— start —

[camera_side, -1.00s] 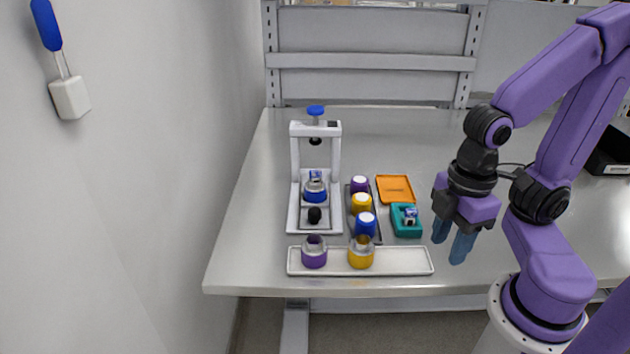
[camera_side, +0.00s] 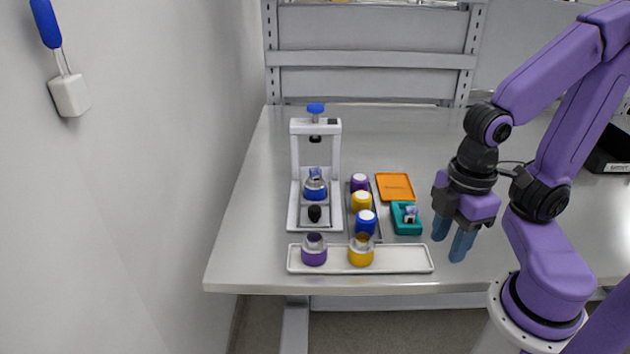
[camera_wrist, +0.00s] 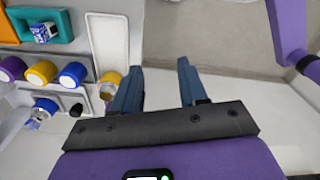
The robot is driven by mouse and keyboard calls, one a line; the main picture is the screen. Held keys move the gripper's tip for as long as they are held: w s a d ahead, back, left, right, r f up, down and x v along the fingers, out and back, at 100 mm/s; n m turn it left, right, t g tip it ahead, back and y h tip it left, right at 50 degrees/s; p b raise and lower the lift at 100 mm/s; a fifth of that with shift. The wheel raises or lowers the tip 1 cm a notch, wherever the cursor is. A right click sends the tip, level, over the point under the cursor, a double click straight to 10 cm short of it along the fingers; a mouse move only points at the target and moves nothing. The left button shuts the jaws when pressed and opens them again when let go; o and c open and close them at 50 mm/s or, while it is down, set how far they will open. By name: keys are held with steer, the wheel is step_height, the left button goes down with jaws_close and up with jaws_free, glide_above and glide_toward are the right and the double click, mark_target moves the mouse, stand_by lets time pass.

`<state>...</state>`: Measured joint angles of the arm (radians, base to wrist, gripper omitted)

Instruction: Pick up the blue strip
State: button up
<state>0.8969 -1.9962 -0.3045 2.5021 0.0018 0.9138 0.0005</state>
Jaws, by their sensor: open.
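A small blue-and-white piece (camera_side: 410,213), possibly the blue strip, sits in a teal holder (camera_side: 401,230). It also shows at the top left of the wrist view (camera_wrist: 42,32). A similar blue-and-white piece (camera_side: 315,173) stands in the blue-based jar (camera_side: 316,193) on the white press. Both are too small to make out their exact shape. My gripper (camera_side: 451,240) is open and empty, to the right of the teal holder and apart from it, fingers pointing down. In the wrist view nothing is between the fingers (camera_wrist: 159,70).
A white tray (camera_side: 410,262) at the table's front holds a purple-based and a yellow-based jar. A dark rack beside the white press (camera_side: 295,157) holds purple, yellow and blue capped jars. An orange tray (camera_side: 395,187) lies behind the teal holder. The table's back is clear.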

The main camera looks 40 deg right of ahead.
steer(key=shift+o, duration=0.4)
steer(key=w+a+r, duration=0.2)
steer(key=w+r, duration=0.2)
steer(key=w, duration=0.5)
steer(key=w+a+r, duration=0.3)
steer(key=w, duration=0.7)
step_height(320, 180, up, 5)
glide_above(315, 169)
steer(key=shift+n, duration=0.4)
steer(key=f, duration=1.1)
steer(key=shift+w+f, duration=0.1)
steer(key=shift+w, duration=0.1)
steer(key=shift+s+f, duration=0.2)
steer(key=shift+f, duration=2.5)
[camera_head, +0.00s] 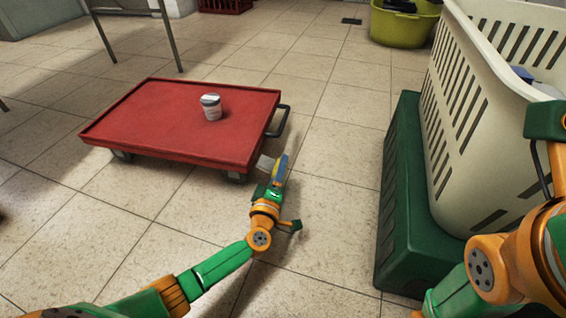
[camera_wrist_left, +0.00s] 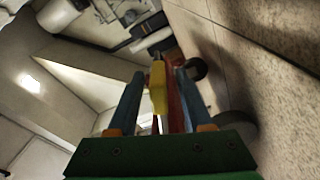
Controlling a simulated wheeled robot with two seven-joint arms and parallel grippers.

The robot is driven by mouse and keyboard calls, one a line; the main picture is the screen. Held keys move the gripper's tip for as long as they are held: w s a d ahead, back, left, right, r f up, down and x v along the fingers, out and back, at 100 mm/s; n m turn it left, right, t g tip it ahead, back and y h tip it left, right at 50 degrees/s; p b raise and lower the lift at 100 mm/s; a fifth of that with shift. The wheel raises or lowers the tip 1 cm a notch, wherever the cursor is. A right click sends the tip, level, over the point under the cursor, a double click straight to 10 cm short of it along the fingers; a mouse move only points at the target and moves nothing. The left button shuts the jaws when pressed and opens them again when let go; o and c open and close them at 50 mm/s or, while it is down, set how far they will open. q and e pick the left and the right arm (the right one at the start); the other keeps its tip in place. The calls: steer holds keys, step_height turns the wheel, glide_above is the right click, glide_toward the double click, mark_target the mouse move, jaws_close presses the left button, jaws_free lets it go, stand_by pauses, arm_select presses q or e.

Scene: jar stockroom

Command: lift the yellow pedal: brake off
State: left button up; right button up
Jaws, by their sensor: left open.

— end —
— start —

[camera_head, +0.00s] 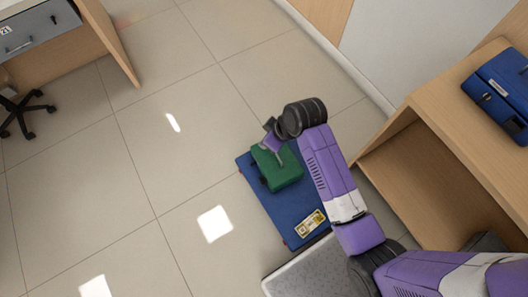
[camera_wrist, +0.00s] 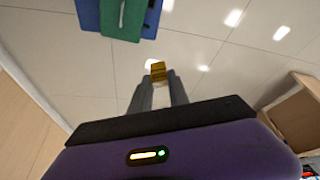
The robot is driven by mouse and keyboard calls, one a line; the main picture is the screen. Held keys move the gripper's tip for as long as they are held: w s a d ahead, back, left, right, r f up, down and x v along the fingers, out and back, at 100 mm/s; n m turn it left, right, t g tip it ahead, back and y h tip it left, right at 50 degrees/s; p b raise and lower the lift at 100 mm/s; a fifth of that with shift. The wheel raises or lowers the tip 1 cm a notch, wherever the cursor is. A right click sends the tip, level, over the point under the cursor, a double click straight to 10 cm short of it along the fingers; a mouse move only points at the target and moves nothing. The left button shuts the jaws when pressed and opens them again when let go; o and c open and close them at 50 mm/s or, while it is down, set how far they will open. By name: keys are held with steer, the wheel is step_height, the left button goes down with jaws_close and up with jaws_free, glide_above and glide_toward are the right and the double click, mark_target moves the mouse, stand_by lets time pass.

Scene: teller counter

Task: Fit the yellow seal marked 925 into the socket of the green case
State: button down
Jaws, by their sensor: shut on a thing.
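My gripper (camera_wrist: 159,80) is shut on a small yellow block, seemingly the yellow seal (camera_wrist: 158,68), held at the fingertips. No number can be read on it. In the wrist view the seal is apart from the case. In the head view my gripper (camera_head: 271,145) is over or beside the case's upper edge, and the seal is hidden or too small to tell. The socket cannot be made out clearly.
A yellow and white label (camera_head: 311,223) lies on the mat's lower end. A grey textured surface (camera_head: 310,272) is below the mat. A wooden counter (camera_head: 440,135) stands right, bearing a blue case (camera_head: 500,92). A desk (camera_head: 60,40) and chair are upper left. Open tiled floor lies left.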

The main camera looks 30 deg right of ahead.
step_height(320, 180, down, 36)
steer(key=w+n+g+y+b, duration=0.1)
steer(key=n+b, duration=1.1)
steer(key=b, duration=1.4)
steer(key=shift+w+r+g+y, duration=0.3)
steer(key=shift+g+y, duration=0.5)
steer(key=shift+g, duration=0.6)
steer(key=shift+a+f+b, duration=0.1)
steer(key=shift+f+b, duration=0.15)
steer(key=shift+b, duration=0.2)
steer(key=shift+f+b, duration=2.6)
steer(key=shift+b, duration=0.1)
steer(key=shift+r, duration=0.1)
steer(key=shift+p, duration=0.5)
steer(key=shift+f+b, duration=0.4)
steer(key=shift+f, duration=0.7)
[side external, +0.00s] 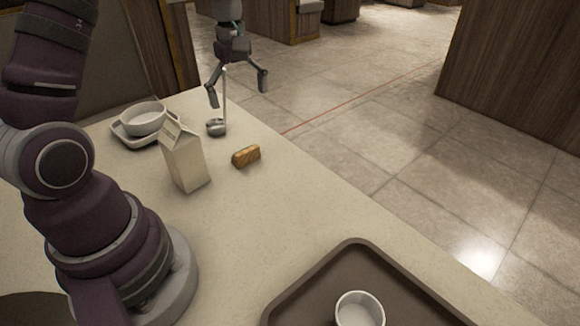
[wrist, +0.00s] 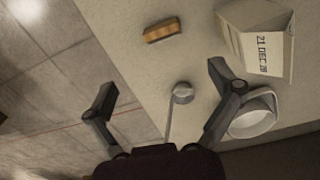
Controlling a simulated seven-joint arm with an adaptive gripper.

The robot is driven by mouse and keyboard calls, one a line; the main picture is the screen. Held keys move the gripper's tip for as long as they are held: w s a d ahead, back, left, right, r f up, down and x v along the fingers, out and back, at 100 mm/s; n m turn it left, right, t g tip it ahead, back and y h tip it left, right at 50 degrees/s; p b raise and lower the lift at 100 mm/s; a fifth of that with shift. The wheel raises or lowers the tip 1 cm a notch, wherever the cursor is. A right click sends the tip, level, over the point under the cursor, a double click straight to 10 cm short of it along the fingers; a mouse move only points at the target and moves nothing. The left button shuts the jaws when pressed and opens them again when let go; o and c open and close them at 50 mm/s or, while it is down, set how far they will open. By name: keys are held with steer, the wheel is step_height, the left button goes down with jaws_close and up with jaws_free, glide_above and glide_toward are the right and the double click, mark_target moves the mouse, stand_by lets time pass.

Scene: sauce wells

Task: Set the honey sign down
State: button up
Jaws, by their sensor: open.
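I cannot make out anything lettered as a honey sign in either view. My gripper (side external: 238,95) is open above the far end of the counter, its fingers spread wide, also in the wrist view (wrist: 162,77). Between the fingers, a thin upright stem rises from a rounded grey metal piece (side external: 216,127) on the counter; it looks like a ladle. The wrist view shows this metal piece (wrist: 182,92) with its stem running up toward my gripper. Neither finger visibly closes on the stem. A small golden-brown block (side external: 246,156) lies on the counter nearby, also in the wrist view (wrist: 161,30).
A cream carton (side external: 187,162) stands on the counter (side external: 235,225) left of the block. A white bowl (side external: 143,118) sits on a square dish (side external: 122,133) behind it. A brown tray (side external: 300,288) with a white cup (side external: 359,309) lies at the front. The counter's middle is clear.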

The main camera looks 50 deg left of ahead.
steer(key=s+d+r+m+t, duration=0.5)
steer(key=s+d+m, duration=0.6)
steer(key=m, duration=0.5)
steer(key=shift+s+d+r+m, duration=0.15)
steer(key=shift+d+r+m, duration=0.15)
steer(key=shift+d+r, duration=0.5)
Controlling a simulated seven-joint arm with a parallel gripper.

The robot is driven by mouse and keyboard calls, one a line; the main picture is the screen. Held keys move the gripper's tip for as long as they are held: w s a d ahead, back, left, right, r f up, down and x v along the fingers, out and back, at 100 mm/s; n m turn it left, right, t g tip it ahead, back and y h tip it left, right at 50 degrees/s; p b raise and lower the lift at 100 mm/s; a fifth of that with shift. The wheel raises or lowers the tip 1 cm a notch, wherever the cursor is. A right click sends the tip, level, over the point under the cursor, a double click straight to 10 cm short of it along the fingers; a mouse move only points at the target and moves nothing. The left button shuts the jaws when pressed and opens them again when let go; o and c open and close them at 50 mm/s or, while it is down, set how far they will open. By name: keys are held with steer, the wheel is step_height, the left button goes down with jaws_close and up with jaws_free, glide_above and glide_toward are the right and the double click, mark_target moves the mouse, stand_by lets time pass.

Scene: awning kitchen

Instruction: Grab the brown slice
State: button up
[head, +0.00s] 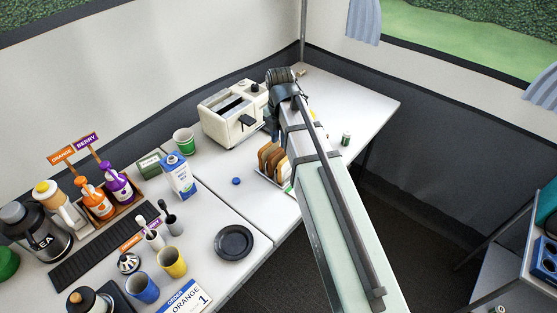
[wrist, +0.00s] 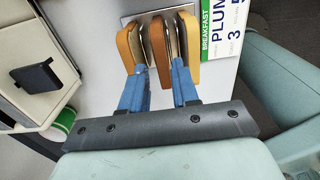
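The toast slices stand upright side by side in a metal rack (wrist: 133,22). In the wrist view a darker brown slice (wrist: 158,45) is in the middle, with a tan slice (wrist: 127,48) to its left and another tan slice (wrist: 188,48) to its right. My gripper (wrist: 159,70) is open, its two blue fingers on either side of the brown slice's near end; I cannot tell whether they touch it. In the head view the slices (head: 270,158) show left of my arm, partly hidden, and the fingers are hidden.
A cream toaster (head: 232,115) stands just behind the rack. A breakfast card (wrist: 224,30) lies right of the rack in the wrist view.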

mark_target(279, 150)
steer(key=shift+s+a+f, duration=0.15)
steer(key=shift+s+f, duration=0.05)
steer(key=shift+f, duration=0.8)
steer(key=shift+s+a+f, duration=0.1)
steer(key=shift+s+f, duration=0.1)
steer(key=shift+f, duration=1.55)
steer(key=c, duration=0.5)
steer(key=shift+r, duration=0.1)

— end —

Aim: Examine the entries and report how many of their lines contain the string "joint", giving no more than the number.

Written response: 4